ORDER AND JUDGMENT *
Before TACHA, BRISCOE and LUCERO, Circuit Judges.
Defendant, currently in federal custody, appeals his conviction for one
count of conspiracy to distribute cocaine in violation of 21 U.S.C. § 846. Mr.
Renden asserts three grounds of appeal: (1) that the district court erred in
allowing the government to introduce evidence concerning his prior arrest and
conviction for cocaine distribution; (2) that the government failed to present
sufficient evidence to convict him of conspiracy; and (3) that the district court
*
This order and judgment is not binding precedent, except under the doctrines
of law of the case, res judicata, and collateral estoppel. This court generally disfavors the
citation of orders and judgments; nevertheless, an order and judgment may be cited under
the terms and conditions of 10th Cir. R. 36.3.

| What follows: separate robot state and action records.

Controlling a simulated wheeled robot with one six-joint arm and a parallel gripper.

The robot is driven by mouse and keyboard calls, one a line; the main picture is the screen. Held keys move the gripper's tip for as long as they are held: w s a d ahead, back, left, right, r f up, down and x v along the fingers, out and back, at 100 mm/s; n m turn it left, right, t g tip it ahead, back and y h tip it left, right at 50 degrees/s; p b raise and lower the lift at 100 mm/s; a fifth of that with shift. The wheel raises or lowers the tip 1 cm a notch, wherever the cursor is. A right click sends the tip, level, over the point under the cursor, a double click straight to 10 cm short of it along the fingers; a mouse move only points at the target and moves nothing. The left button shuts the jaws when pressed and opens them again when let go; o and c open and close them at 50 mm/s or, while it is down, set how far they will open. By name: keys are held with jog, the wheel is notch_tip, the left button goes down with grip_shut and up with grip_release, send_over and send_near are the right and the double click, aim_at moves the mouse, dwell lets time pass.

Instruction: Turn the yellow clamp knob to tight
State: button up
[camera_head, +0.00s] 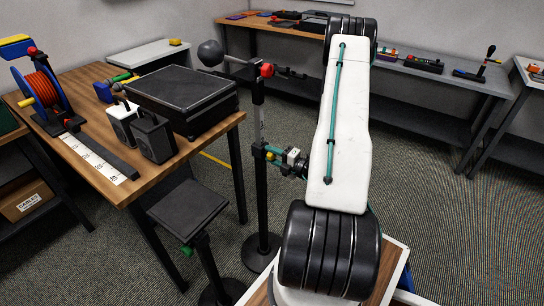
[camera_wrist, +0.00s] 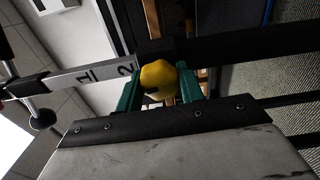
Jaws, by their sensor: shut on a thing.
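The yellow clamp knob (camera_wrist: 158,77) sits between the two green fingers of my gripper (camera_wrist: 160,88) in the wrist view. The fingers are shut on it from both sides. The knob is on a dark collar around a post, beside a pale strip (camera_wrist: 84,78) marked 1 and 2. In the head view the yellow knob (camera_head: 270,156) is a small spot at the black post (camera_head: 259,200), and my gripper (camera_head: 273,152) reaches it from the right. I cannot read how tight the knob is.
A red knob (camera_head: 267,70) and a rod with a dark ball (camera_head: 211,53) are at the post's top. A wooden table (camera_head: 75,85) with a black case (camera_head: 182,98) stands left. A dark stool (camera_head: 188,205) stands front left. Carpet is open on the right.

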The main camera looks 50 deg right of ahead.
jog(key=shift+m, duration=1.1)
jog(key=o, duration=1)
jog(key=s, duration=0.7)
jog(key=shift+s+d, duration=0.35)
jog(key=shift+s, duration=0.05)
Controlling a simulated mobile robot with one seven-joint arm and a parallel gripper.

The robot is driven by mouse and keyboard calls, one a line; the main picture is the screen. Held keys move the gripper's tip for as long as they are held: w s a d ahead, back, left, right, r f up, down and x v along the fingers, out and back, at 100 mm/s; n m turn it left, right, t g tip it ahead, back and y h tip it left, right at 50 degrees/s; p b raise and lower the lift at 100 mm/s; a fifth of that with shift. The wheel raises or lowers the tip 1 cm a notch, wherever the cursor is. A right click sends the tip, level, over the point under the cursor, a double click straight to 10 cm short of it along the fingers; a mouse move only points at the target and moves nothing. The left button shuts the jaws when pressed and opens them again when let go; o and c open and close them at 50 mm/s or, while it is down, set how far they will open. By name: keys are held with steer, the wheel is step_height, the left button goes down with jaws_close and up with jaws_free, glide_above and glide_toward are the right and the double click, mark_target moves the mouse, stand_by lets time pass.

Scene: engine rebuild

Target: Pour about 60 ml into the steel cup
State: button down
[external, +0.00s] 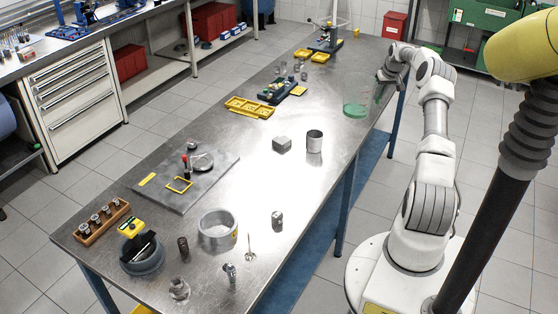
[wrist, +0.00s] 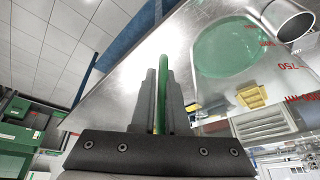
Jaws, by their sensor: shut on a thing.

erred in failing to reduce his offense level pursuant to U.S.S.G. § 3B1.2. We
affirm.
I
This case involves a complex drug distribution scheme involving the use of
Toyota minivans to transport large quantities of cocaine primarily from Los
Angeles to New York. Because the defendant argues the record is insufficient to
sustain his conviction, we engage in a thorough recitation of the evidence
adduced at trial.
On January 21, 1995, Trooper Greg Jirak of the Kansas Highway Patrol
stopped a Toyota Previa minivan driven by Jesus Solis-Arenas. Rosa Imelda
Gonzales was riding as a passenger in that vehicle. A search of the minivan
uncovered 111 packages of cocaine hidden in a secret compartment under the
interior floor of the vehicle. Two days later, Lazaro Saez and Mirta Gomez were
stopped in Tennessee in a different Previa minivan. That vehicle was found to
contain in excess of 100 kilograms of cocaine in a similar compartment. The
defendant was convicted of conspiring with the occupants of those vehicles and
with others to participate in a large-scale cocaine distribution organization.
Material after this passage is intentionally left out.